While the three boats that have earned their places on the team already have gone back to the California Rowing Club, many of those who will make up the rest of the squad will be from CRC. The men’s four that won a bronze at Varese is three-quarters CRC oarsmen. Verdonkschot will select a final lineup that might be the same four oarsmen or might feature a change or two. The two athletes not selected for the four will join the group of about 16 being considered by Steve Gladstone for the men’s eight in the first week of final selection camp.
All six of the CRC oarsmen in last year’s fourth-place U.S. eight were invited to the final selection camp, as were CRC’s Justin Best and Michael Grady, who won the petite final as the U.S. at last year’s worlds. The top 11 pairs and five eights at this year’s worlds will qualify for the Olympics. In total, 12 of 32 male invitees to the selection camp are officially from the California Rowing Club, while others like Yale’s Nick Rusher and Brown/Cal oarsman Gus Rodriguez have trained there.
CRC operates out of the Ebright Boathouse at the T. Gary Rogers Rowing Center, home of the University of California, Berkeley crew. Former U.S. Olympic coaches Mike Teti and Tim McLaren, along with Skip Kielt, coach a small group of aspiring rowers at what became, after the Tokyo Games, the de facto men’s Olympic training center when USRowing neither retained Teti nor announced a clear plan for elite rowers until Verdonkschot came to the U.S.
“You really got to credit the Rogers family, because after everything kind of shut down, they said, ‘Hey, let’s keep it going,’ and these guys all wanted to come and they stayed, so it was good,” said Teti.
“We’re trying to help these guys achieve their dreams. That was Gary Rogers’ whole reason for starting the club. As he always used to say to me, ‘What I’m supporting is the dream.’”
The late Gary Rogers was a Cal oarsman who tried to represent the U.S. in the 1964 Olympics in the four.
“They were having a hard time. They couldn’t get a coach. They didn’t have a place to row and they didn’t have a boat,” said Mike Teti. “Gary swore that if at some point he became a person of means he would support anyone who wanted to try out for the team.”
Although Rogers, a successful entrepreneur and philanthropist, died in 2017, his family continues to support the California Rowing Club.
Among those not selected for the eight could be enough oarsmen who can scull to put together a competitive quad to be coached by Kris Korzeniowski.
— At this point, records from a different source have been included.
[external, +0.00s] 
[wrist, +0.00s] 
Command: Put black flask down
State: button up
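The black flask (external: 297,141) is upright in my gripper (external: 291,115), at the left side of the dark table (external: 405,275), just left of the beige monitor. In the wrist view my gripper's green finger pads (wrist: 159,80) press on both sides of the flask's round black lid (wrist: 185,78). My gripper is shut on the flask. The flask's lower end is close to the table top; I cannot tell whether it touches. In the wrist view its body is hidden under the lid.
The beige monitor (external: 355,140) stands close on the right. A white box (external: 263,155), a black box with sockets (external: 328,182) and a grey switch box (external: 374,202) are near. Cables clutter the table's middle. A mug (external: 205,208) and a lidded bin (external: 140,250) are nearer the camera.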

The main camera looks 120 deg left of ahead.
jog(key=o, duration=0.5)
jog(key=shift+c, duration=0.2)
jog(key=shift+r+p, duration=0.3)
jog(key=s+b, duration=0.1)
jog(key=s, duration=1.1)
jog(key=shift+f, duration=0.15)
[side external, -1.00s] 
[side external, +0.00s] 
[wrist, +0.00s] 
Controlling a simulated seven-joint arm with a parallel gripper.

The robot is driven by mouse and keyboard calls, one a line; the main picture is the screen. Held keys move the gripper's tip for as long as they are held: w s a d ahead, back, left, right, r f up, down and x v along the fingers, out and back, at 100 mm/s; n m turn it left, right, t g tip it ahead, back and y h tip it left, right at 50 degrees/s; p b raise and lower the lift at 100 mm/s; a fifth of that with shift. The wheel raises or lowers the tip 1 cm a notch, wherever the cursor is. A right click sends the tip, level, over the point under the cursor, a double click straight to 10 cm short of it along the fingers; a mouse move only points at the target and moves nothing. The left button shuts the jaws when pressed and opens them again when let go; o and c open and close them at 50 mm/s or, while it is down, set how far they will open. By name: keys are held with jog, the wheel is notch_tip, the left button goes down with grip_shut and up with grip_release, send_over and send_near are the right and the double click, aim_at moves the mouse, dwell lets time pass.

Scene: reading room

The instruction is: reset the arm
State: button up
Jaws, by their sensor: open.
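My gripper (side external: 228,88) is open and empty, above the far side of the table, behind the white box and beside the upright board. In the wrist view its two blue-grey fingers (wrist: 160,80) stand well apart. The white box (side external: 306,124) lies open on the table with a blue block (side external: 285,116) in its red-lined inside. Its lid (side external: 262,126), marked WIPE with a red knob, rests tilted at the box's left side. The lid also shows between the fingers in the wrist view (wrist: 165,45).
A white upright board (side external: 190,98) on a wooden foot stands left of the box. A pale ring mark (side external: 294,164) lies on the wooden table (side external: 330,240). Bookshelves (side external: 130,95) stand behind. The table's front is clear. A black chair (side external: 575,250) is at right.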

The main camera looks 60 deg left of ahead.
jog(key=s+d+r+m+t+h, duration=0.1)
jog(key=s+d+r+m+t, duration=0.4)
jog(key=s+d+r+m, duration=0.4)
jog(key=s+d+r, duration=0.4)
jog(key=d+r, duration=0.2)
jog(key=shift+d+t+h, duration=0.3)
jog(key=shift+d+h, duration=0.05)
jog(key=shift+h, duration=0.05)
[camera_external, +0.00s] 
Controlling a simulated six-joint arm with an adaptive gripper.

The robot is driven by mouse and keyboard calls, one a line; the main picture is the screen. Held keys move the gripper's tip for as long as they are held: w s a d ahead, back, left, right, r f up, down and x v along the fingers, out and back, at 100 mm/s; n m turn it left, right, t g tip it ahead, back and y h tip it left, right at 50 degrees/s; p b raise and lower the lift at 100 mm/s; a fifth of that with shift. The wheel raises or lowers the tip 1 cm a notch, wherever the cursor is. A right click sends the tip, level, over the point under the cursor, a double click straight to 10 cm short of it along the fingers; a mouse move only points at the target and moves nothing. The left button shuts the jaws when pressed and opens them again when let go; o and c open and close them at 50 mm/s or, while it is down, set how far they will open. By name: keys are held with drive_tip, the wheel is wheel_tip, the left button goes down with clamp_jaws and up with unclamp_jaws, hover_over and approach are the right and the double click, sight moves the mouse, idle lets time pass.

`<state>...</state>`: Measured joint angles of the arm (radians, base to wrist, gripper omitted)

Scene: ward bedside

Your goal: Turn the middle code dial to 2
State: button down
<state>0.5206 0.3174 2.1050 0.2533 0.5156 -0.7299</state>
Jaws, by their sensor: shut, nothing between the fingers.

Only the top seven quads at this year’s worlds qualify for the Paris Games, with two more Olympic spots up for grabs at next summer’s aptly named Final Olympic Qualification Regatta. The men’s pair and single will be determined at the trials at the conclusion of the camp.
On the women’s side, Sophia Vitas and Kristi Wagner have been selected already to be the double on the strength of their World Rowing Cup performance, when they missed victory by only seven one-hundredths of a second, but they still must go through the trial since they didn’t win the April NSR. They also finished seventh in the quad in Varese, doubling up with the other U.S. women’s double of Emily Kallfelz and Lauren O’Connor, who were fifth and join the pool of athletes at final selection camp, where the quad will be selected by Guenter Beutter.
The lightweight women’s double of Molly Reckford and Michelle Sechser also won silver in a fast and tight World Rowing Cup final, but aren’t necessarily the U.S. crew for worlds because they didn’t race as a double at the April NSR. Mary Jones Nabel, who has the unfortunate distinction of being one of three world-class lightweight scullers when there are only two Olympic seats, is believed to still be in the mix for selection. For the men, there are four good lightweight scullers who have yet to put together a medal-winning double.
The women’s four of Molly Bruggeman, Kelsey Reelick, Madeleine Wanamaker, and Claire Collins set a World Rowing Cup best time in winning the Varese World Rowing Cup and won’t face further selection, Verdonkschot said. “Well, I mean, they’re the best in the world.”
Verdonkschot wanted Princeton coach Lori Dauphiny or Washington coach Yaz Farooq to coach the women’s eight, but neither was available this summer, so Jesse Foglia, head coach of the USRowing Training Center–Princeton, will handle the duty.
Since being hired by USRowing in December 2021, Verdonkschot has done it his way, developing world-class sculling and small boats from the remains of the U.S. National Teams of the last two years, which failed to win a single medal at the last Olympics or achieve victory at worlds. It’s a stark departure from the eights-first approach not just to the Olympics but practically all rowing in the U.S.
“A medal is a medal,” Verdonkschot has said repeatedly. “My job is to put the best athletes in the best positions to succeed.”
Verdonkschot’s lowest-hanging-fruit approach to winning Olympic medals by putting the top U.S. rowers in the weakest events now coincides with a slow period in international eights. With the exception of Great Britain’s continuing dominance of men’s sweep rowing and fast women’s eights from The Netherlands and Romania, the eights fields have little speed and no depth. Defending Olympic women’s-eight champion Canada has been adrift since inexplicably not retaining the services of coach Michelle Darville (now with The Netherlands), and the Canadian men’s eight is also relatively slow so far this year.
Verdonkschot’s strategy, California Rowing Club’s continuing development of elite rowers, and weak eights fields have come together at the right time for the U.S. to qualify at least eight boats and win medals at the 2024 Paris Olympics.
“We cannot presume that everybody stands still,” warned Verdonkschot, “but we also have to presume that we will get better in the final preparation.”